» **What to work on**
Work out how many lines of the listing hold the string "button", then answer with that number and nothing else.

» **Dataset excerpt**
* * * * * * *

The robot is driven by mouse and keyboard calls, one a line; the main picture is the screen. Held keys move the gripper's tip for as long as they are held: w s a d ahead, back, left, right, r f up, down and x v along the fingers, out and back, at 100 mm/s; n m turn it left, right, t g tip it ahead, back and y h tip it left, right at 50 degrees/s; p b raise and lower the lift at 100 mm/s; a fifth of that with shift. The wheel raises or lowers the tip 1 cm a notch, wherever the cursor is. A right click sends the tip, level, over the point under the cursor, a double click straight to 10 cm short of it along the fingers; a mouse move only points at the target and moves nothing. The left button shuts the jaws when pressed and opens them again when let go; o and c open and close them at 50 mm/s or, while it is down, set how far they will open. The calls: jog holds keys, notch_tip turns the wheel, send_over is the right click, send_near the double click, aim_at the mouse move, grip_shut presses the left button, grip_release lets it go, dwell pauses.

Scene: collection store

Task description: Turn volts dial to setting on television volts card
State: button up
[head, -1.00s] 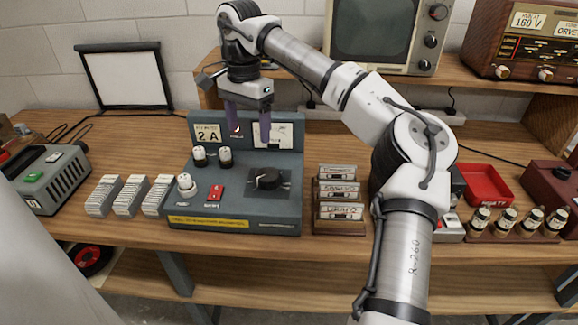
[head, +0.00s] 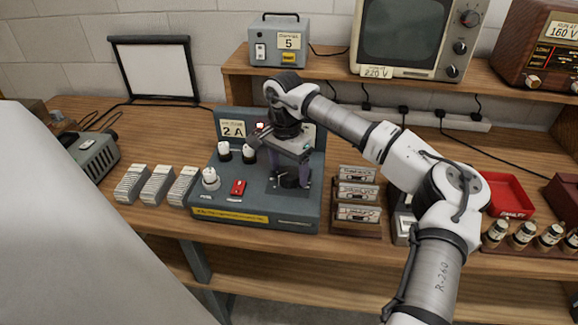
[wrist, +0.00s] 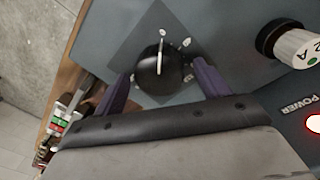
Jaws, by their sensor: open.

* * * * * * *

» **Solution**
2